Problem.
Only the lines from the line that has "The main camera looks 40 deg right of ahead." through the line that has "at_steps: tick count" should be reproduced, exactly and with both ends kept.

Data to process.
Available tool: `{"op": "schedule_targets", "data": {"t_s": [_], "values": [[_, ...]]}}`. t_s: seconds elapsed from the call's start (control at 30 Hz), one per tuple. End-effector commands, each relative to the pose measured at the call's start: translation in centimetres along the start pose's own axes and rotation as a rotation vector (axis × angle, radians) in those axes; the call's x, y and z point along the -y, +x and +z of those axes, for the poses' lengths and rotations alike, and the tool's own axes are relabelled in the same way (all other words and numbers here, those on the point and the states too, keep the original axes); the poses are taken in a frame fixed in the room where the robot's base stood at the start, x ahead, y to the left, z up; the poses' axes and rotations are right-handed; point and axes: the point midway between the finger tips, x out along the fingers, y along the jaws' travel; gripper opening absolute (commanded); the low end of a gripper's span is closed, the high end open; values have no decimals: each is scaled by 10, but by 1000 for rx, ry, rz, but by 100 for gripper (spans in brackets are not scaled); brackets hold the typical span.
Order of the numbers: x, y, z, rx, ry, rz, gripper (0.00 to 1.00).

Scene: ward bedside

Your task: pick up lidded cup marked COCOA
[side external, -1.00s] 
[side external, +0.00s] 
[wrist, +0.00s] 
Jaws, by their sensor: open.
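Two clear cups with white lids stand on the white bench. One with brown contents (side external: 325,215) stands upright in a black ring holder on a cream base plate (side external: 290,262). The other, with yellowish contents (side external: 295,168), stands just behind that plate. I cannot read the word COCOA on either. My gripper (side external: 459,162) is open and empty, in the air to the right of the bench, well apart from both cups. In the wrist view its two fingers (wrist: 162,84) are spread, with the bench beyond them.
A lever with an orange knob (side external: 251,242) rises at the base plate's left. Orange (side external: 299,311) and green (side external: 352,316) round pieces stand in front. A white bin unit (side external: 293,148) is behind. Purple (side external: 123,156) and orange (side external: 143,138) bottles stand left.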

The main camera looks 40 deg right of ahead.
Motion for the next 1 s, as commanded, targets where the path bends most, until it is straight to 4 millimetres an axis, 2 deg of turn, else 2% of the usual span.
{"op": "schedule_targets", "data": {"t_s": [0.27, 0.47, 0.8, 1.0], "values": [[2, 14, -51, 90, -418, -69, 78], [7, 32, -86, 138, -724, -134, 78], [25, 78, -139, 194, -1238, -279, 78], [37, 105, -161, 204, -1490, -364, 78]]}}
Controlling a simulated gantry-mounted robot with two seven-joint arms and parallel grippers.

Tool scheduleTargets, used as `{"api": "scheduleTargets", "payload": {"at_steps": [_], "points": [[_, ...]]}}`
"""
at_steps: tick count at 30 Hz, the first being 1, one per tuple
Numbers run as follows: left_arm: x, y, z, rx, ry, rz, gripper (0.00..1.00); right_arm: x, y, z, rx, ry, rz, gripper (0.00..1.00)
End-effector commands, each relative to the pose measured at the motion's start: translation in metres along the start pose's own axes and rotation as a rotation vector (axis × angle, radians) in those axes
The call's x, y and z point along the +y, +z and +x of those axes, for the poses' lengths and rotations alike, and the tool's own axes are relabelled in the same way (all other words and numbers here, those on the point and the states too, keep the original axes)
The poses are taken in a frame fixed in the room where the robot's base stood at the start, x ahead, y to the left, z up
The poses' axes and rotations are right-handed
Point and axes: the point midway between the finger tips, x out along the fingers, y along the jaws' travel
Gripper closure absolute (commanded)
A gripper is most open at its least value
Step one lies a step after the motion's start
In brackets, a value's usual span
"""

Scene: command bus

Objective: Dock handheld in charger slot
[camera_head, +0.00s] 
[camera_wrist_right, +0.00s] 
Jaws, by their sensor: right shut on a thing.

Answer to this task.
The main camera looks 40 deg right of ahead.
Motion for the next 1 s, as commanded, targets where the path bends most, until it is straight to 4 millimetres an axis, 2 deg of turn, else 2% of the usual span.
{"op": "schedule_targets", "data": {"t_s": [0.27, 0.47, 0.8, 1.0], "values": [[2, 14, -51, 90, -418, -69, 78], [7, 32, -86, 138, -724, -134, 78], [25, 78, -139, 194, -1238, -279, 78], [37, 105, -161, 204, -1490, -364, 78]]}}
Controlling a simulated gantry-mounted robot with two seven-joint arms and parallel grippers.

Tool scheduleTargets, used as `{"api": "scheduleTargets", "payload": {"at_steps": [_], "points": [[_, ...]]}}`
"""
at_steps: tick count at 30 Hz, the first being 1, one per tuple

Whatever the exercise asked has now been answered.